Restate the material word for word and leave out anything that is a picture.
************
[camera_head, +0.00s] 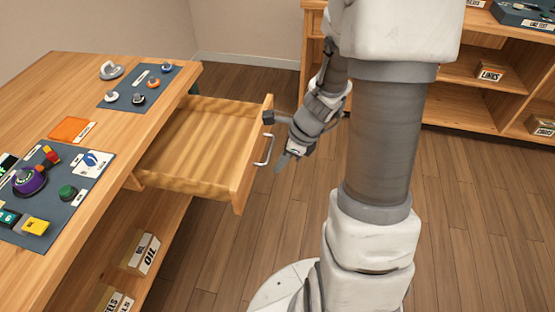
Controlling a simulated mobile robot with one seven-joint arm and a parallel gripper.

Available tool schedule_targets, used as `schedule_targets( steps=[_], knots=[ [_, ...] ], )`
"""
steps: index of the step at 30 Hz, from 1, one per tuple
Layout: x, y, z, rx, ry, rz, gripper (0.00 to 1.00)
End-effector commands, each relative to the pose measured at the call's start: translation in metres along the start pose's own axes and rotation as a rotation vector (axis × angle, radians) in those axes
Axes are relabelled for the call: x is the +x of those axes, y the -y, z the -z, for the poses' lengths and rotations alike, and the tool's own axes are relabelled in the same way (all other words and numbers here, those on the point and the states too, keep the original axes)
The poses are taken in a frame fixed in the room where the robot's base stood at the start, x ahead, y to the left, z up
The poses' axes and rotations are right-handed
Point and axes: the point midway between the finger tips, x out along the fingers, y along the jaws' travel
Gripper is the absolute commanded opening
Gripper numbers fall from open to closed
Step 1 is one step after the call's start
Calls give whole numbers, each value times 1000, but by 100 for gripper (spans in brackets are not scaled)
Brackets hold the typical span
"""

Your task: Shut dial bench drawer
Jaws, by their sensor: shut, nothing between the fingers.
************
• [The reply]:
[camera_head, +0.00s] 
Controlling a simulated mobile robot with one seven-joint arm and a parallel gripper.

Available tool schedule_targets, used as `schedule_targets( steps=[_], knots=[ [_, ...] ], )`
"""
steps: index of the step at 30 Hz, from 1, one per tuple
Layout: x, y, z, rx, ry, rz, gripper (0.00 to 1.00)
End-effector commands, each relative to the pose measured at the call's start: translation in metres along the start pose's own axes and rotation as a rotation vector (axis × angle, radians) in those axes
Axes are relabelled for the call: x is the +x of those axes, y the -y, z the -z, for the poses' lengths and rotations alike, and the tool's own axes are relabelled in the same way (all other words and numbers here, those on the point and the states too, keep the original axes)
The poses are taken in a frame fixed in the room where the robot's base stood at the start, x ahead, y to the left, z up
The poses' axes and rotations are right-handed
Point and axes: the point midway between the finger tips, x out along the fingers, y along the jaws' travel
Gripper is the absolute commanded opening
Gripper numbers fall from open to closed
Step 1 is one step after the call's start
Calls give whole numbers, each value times 1000, but by 100 for gripper (spans in brackets are not scaled)
Brackets hold the typical span
"""

Your task: Shut dial bench drawer
Jaws, by their sensor: shut, nothing between the fingers.

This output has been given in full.